1 1/2 pounds shallots, peeled and halved lengthwise, divided
1 tart green apple, quartered
3 cups water, plus more as needed
Position rack in lower third of oven; preheat to 475°F.
Remove giblets and neck from turkey cavities and reserve for making Turkey Giblet Stock. Place the turkey, breast-side up, on a rack in a large roasting pan; pat dry with paper towels.
Combine oil, chopped parsley, sage, thyme, salt and pepper in a small bowl. Rub the herb mixture all over the turkey, under the skin and onto the breast meat. Place herb sprigs, 6 shallot halves and apple in the cavity. Tuck the wing tips under the turkey. Tie the legs together with kitchen string. Add 3 cups water to the pan.

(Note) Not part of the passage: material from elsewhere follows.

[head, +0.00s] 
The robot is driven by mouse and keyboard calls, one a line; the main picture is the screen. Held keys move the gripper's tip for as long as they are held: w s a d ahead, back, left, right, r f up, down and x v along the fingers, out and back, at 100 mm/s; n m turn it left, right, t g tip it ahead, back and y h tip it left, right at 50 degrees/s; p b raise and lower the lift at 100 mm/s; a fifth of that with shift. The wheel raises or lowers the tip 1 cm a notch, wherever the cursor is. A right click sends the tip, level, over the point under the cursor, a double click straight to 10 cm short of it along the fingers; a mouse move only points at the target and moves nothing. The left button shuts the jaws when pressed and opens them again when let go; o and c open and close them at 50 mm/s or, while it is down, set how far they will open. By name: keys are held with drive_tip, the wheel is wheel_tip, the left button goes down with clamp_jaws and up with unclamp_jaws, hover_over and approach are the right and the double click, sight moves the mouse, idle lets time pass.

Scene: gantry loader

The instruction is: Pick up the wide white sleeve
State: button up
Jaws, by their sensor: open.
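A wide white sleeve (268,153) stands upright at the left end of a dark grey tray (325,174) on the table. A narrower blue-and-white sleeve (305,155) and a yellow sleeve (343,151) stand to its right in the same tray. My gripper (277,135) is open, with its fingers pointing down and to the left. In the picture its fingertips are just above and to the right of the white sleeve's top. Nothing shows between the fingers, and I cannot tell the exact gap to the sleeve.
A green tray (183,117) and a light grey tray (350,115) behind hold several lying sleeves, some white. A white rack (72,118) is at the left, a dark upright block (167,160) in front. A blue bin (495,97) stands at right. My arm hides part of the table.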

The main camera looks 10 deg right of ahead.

Roast the turkey until the skin is golden brown, 45 minutes. Remove the turkey from the oven. If using a remote digital thermometer, insert it into the deepest part of the thigh, close to the joint. Cover just the breast with a double layer of foil, cutting as necessary to fit. Scatter the remaining shallots in the pan around the turkey. Reduce oven temperature to 350° and continue roasting until the thermometer (or an instant-read thermometer inserted into the thickest part of the thigh without touching bone) registers 165°F, 1 to 1 3/4 hours more. If the pan dries out, tilt the turkey to let juices run out of the cavity into the pan and add 1 cup water.
Transfer the turkey to a serving platter (reserve pan juices and shallots) and tent with foil. Make Cider Gravy (recipe follows). Let the turkey rest for 20 minutes. Remove the string and carve.